Why Privileges Matter (Administrator Edition)
Scoping works in combination with roles/privileges and is extremely important to understand since it acts as the boundary for viewing groups, users, and training. Access is required before you are allowed to edit, assign, or report.
Each user can access and perform only the tasks relevant to their role to which their scoped.
Below shows typical privileges given to the Administrator role. This gives administrators access to view, manage, report, edit, and assign assignments, and many more privileges selected for the role.
Once these roles/privileges are set, the administrator is scoped to a specific group by being associated as a Group Leader in the “Administrator” list of that group. This becomes more important when distinguishing who should have administrative rights essentially over the entire content in the LMS. Giving a user the administrative privilege and being set as an administrator of the root/main group allows the user to have full visibility and privileges to all training objects, and users of every sub-group in the LMS.
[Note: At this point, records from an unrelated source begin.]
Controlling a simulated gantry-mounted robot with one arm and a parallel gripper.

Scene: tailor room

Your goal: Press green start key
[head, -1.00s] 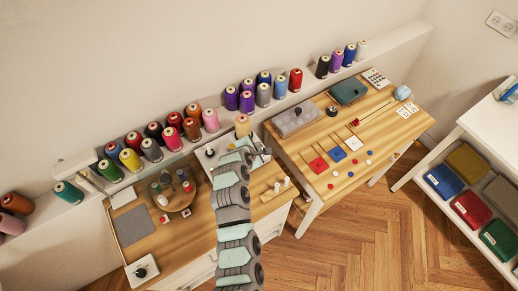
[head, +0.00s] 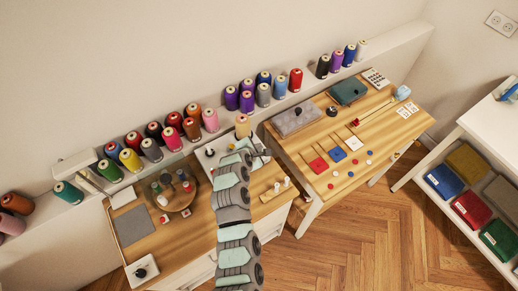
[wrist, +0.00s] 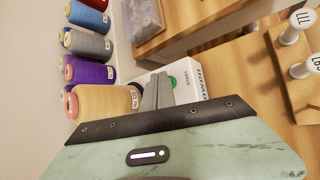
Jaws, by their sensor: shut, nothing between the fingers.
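The green key (wrist: 172,82) shows in the wrist view as a small round green patch on a white box-like machine (wrist: 190,85) with dark lettering. My gripper (wrist: 157,80) has its grey fingers shut and empty. They overlap the left part of the key in the wrist view, so part of it is hidden. I cannot tell whether the fingertips touch it. In the head view the white machine (head: 206,158) stands at the back of the left table, largely covered by my arm. The key and my fingertips are not clear there.
Thread spools (wrist: 88,45) line the shelf left of my gripper; a tan spool (wrist: 104,102) is very close beside the fingers. White labelled pegs (wrist: 299,22) stand in a wooden holder at the right. The right table (head: 345,185) holds coloured squares and boxes.

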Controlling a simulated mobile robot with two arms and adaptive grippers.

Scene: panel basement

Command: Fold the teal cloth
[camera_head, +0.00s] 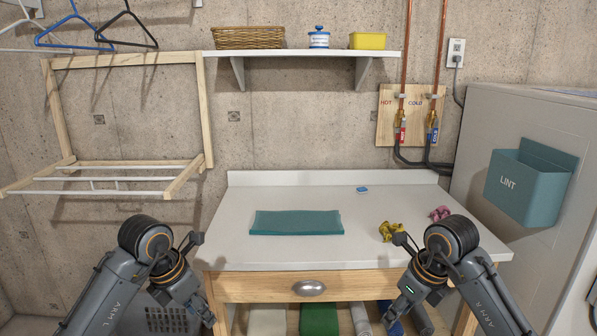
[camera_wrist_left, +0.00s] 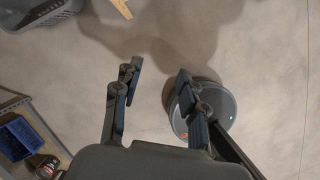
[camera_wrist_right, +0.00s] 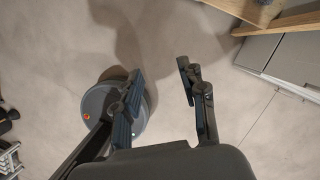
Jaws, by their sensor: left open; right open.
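The teal cloth (camera_head: 296,223) lies flat on the white tabletop (camera_head: 240,252), left of its middle. It is a neat, wide rectangle that looks layered along its edges. My left gripper (camera_head: 208,318) hangs in front of the table, below the tabletop and left of the cloth. In the left wrist view my left gripper (camera_wrist_left: 155,78) is open and empty above the floor. My right gripper (camera_head: 382,322) hangs in front of the table at the right. In the right wrist view it is open and empty above the floor. Neither gripper touches the cloth.
A yellow crumpled cloth (camera_head: 391,231) and a pink one (camera_head: 440,213) lie at the table's right. A small blue item (camera_head: 362,189) lies at the back. A drawer with a metal handle (camera_head: 309,288) is in front. A teal LINT bin (camera_head: 528,185) hangs at the right.

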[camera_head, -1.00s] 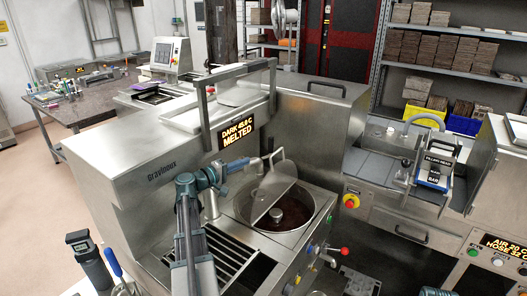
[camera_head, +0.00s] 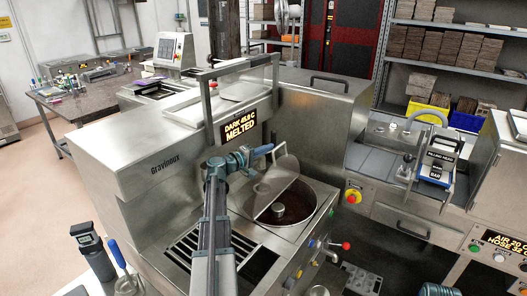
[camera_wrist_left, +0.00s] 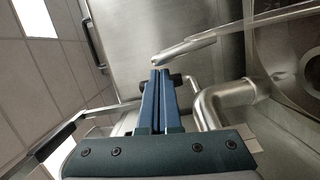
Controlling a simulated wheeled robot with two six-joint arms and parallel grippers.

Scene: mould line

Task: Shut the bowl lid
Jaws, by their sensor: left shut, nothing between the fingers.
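The bowl (camera_head: 250,218) is a round steel well in the machine top with dark melted chocolate (camera_head: 290,210) in it. Its steel lid (camera_head: 274,188) stands steeply tilted up, over the left and back part of the bowl, leaving the front right uncovered. A bent tube handle (camera_head: 281,148) shows at its upper edge. My left gripper (camera_head: 270,148) reaches in from the left, its blue fingers shut and empty, close to the lid's upper edge; contact cannot be told. In the wrist view the fingers (camera_wrist_left: 160,72) are together, near a steel tube end. My right gripper is not in view.
A steel cabinet (camera_head: 325,115) stands behind the bowl. A red-knobbed lever (camera_head: 346,246) and a red button (camera_head: 353,197) are at the front right.

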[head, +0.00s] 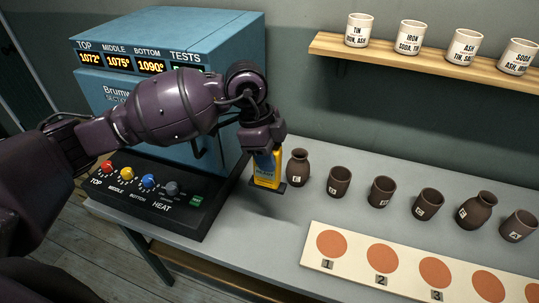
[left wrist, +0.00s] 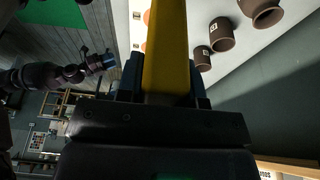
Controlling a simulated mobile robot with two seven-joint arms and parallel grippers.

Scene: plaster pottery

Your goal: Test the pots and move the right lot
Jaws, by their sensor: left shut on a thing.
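My left gripper (head: 265,152) is shut on a yellow and blue handheld block (head: 267,171), held upright just left of the nearest pot. The yellow block also fills the middle of the left wrist view (left wrist: 165,50). Several brown, labelled pots stand in a row on the bench: a small vase marked E (head: 298,168), cups (head: 339,181) (head: 382,191) (head: 428,204), a larger vase (head: 477,211) and a cup at the right (head: 518,225). Some labels are too small to read. My right gripper (left wrist: 100,62) shows small and dark in the left wrist view; its jaws are unclear.
A blue kiln (head: 165,45) reads top 1072°, middle 1075°, bottom 1090°; my arm partly hides its tests display. Its control panel (head: 150,195) has coloured knobs. A white board (head: 355,270) with numbered orange discs lies before the pots. Labelled white cups (head: 411,38) stand on a shelf (head: 390,55).

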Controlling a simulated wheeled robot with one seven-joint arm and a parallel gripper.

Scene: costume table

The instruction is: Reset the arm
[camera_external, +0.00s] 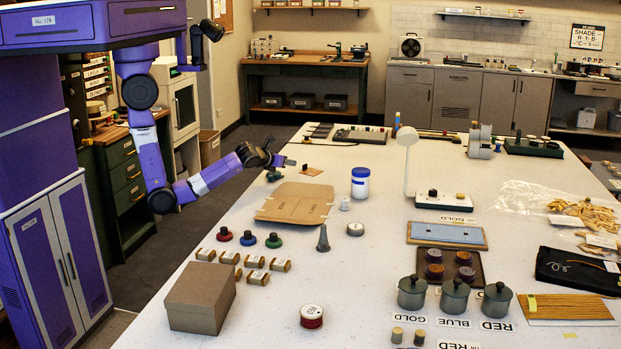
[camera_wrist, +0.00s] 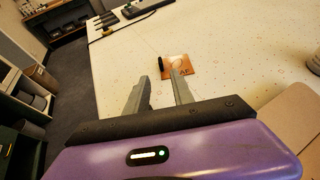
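My gripper (camera_external: 285,162) is at the end of my purple arm, over the left edge of the white table (camera_external: 262,334). In the wrist view my gripper (camera_wrist: 160,82) shows two grey fingers apart, with nothing between them. Just beyond the fingertips lies a small orange-brown card (camera_wrist: 178,66) on the table; it also shows in the external view (camera_external: 311,171). A small black piece (camera_wrist: 160,59) is near it. The gripper's height above the table is hard to tell.
A flat cardboard piece (camera_external: 294,203) lies in front of my gripper. A white jar with a blue lid (camera_external: 360,184) and a white lamp (camera_external: 407,165) stand to the right. A cardboard box (camera_external: 200,297) sits at the near left. Grey lidded pots (camera_external: 454,296) stand at the near right.

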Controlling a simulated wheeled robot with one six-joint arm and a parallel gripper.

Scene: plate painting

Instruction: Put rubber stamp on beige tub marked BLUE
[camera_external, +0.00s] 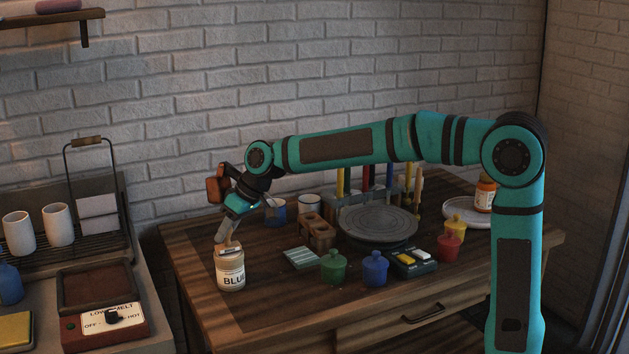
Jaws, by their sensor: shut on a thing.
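The beige tub marked BLUE (231,271) stands upright near the left front edge of the wooden table. My gripper (226,240) points down right over the tub's top. It is shut on a small brownish piece, the rubber stamp (229,247), which is mostly hidden by the fingers. The stamp is at the tub's top; I cannot tell whether it touches it or is just above.
A wooden block with holes (317,231) and a grey turntable (377,222) are farther back.

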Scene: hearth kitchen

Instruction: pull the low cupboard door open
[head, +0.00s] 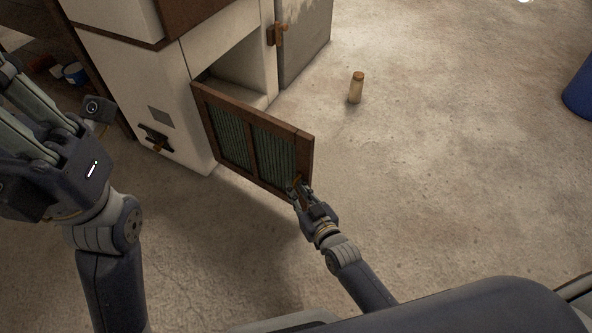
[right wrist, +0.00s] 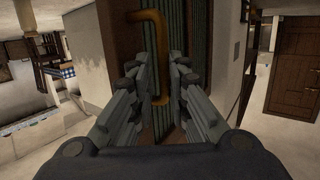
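The low cupboard door (head: 236,143) has a brown wooden frame with green ribbed panels. It stands swung out from the cupboard (head: 150,85), whose dark opening shows behind it. In the right wrist view, the brass-coloured door handle (right wrist: 158,48) runs between my fingers. My right gripper (head: 298,189) is at the door's free edge. In the right wrist view its fingers (right wrist: 160,78) are closed in around the handle, with only a narrow gap between them. My left gripper (head: 35,120) is raised at the left, away from the door; its fingertips are cut off.
A small tan bottle-like object with a brown top (head: 356,88) stands on the floor right of the door. A grey cabinet (head: 305,40) adjoins the cupboard. A blue round object (head: 580,88) is at the far right. The floor in front of the door is clear.

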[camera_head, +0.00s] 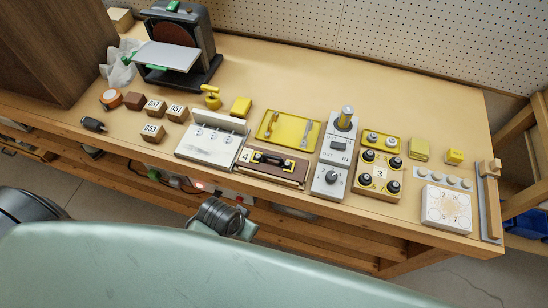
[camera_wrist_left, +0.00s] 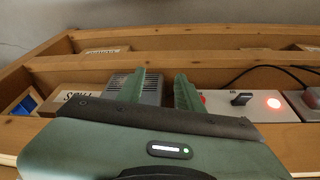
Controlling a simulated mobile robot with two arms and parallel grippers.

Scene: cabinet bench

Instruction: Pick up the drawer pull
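My right gripper is not in view.
The white hook panel (camera_head: 207,148) stands left of the pull, the grey switch box (camera_head: 325,181) right of it, and a yellow tray (camera_head: 289,128) behind. A sander (camera_head: 182,40) stands at the back left. Bare bench top (camera_head: 330,80) lies behind the tray.

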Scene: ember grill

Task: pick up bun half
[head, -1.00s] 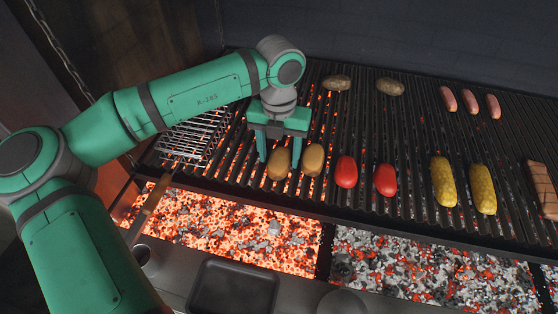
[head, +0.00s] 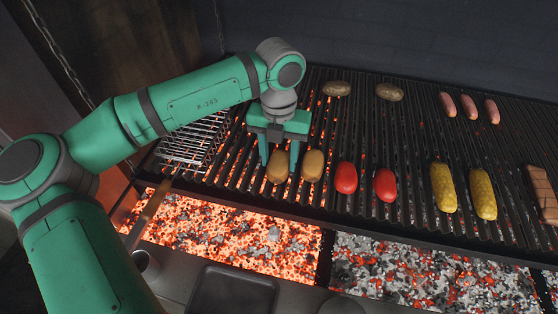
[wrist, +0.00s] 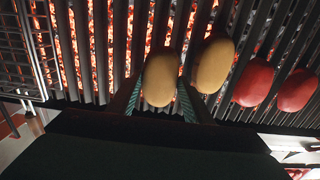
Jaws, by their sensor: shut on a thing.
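Two tan bun halves lie side by side near the front of the grill grate, left of the red tomatoes. My gripper (head: 279,160) points down over the left bun half (head: 277,174), with one finger on each side of it. In the wrist view the same bun half (wrist: 160,77) sits between my fingertips (wrist: 158,98), which are shut on it. It appears to be still at grate level. The other bun half (head: 312,167) lies just to the right, close to my right finger, and also shows in the wrist view (wrist: 214,65).
Two red tomatoes (head: 346,177) and two corn cobs (head: 463,189) lie to the right on the grate (head: 410,150). Two potatoes (head: 337,88) and several sausages (head: 469,103) lie behind. A wire grill basket (head: 196,141) is at left. Glowing coals (head: 235,230) and a dark tray (head: 232,290) are in front.

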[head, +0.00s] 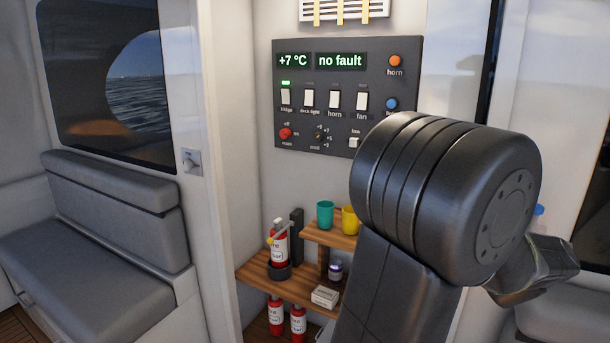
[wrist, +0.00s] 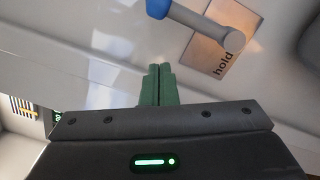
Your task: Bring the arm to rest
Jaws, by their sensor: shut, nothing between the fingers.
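My gripper (wrist: 157,84) shows in the wrist view with its two green fingers together and nothing between them. A metal plate marked "hold" (wrist: 226,40) with a grey lever and a blue knob (wrist: 158,8) lies beyond the fingertips, apart from them. In the head view my arm stands large at the right and hides part of the panel and shelves. The gripper itself cannot be made out there.
A switch panel (head: 347,78) on the wall reads "+7 °C" and "no fault". Wooden shelves (head: 298,284) below hold a fire extinguisher (head: 279,243), a green cup (head: 325,214) and a yellow cup (head: 349,219). A grey bench (head: 90,250) stands at the left.

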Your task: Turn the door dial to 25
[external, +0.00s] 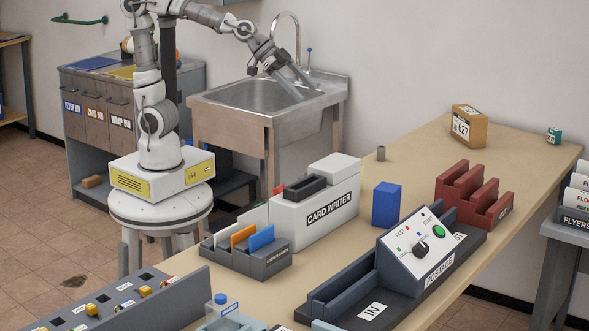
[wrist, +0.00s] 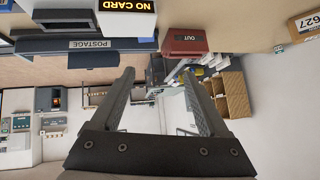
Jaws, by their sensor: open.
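I cannot pick out a dial marked as the door dial, or the number 25, in either view. A black knob (external: 421,247) sits on the sloped white face of the POSTAGE machine (external: 427,262) in the external view; its setting is too small to read. My gripper (external: 300,88) is over the sink in the external view, far from that knob. In the wrist view my gripper (wrist: 158,75) has its two fingers spread with nothing between them. Far off in the wrist view, small wall panels (wrist: 53,125) show at the left, too small to read.
The sink (external: 262,97) with its tall tap lies just under my arm. The long table (external: 400,155) carries the CARD WRITER (external: 335,190), a blue box (external: 386,204), a red OUT tray (external: 478,197) and a 627 parcel (external: 468,127).

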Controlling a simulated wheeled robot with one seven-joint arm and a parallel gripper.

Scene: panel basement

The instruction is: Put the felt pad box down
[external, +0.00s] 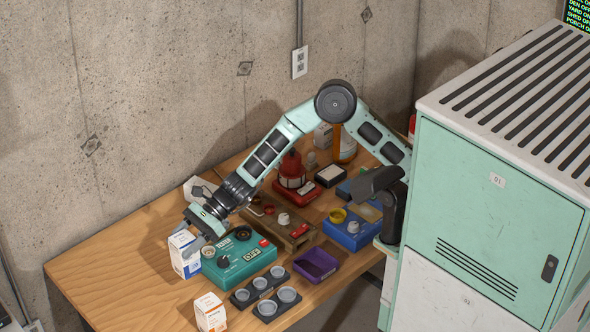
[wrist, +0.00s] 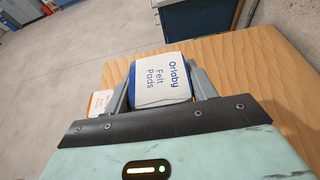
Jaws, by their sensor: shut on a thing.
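The felt pad box (wrist: 160,80), white with a blue edge and printed "Orlaby Felt Pads", is between the two fingers of my gripper (wrist: 160,92) in the wrist view. In the external view the box (external: 184,257) is upright at the left part of the wooden table (external: 120,255). My gripper (external: 195,226) comes down on its top from the upper right and is shut on it. I cannot tell whether the bottom of the box touches the table.
A teal control box (external: 238,257) stands close on the right. A white and orange box (external: 210,313) is near the front edge. A grey cup tray (external: 266,292) and purple tray (external: 317,265) lie further right. The table's left end is clear.

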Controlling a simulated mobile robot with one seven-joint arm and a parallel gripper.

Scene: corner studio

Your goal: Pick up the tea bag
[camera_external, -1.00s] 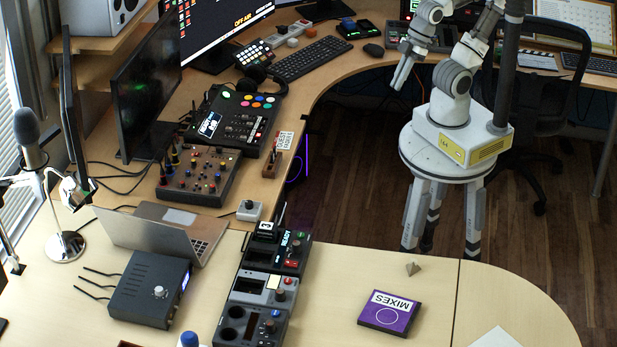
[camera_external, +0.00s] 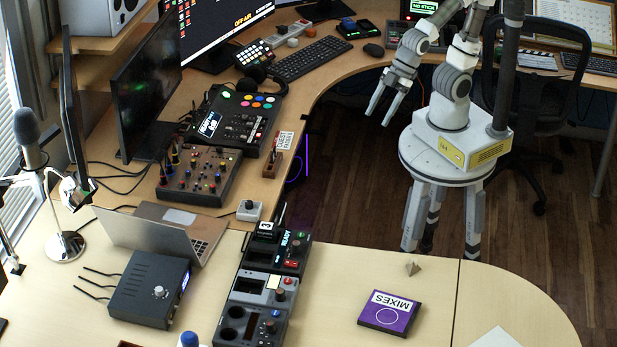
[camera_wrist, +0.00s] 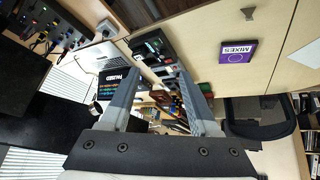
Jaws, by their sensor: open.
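A small grey-beige pyramid that looks like the tea bag (camera_external: 412,268) sits on the pale desk (camera_external: 340,270), near the edge facing my base. It also shows at the top of the wrist view (camera_wrist: 248,13), right of centre. My gripper (camera_external: 380,117) hangs above the floor, well apart from it, on the far side of the desk edge. The two fingers are spread with nothing between them. They also show in the wrist view (camera_wrist: 160,73), where the tea bag lies off to their upper right.
A purple MIXES case (camera_external: 390,313) lies close to the tea bag. A dark row of control modules (camera_external: 262,290) stands to its left. A white sheet (camera_external: 496,338) lies at right. A black chair (camera_external: 548,100) stands behind my base. The desk around the tea bag is clear.

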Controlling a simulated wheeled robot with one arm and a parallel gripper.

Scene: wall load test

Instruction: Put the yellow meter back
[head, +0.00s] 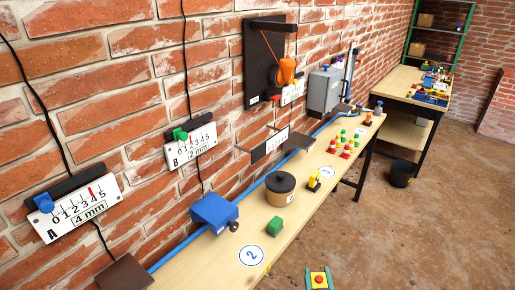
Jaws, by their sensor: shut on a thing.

Scoping in Relation to Assignments
Within an assignment, scoping involves defining the specific components, resources, and activities that are accessible to a specific user. It determines the visibility and availability of content, assessments, and other course-related elements based on factors such as the established role of the user and the scope of the assignment.
When an administrator is assigning assignments, it is important to adhere to the “Owned by” field. This field provides the group ownership of the assignment. Users that are scoped to this group are the users that are able to access the specific assignment. For a more general approach for this scoping, administrators may set the owned by field to the root/main group. This then gives access to all learners but will still be managed by the administrator, manager or instructor given the correct roles for this privilege.
How to Access the “Owned By” Field on Assignments:
- Go to an assignment in the LMS and click the “course actions” dropdown menu.
2. Select the “Edit” button, which will take you to the course edit page that allows you to modify the details of the course.
3. On the edit page, navigate to the top right side of the page and notice the “Owned by” field. In the search text field, begin typing the desired group name that is to be assigned the course ownership.
4. Last, scroll to the bottom of the page and click submit which will save this action and direct you back to the course details page. You will notice the change made to the “Owned by” field on the middle left of the page.
*Important to note that for admins/content owners that are uploading or creating content the "owned by" field is defaulted to wherever they are listed as admins of groups. These admins can only move ownership to groups they are scoped to. Ownership can have more than one group listed, but typically it proceeds to the highest common level. For example, you can't have something owned by ROOT and the sub-group. it will revert to the root group since everyone can see it.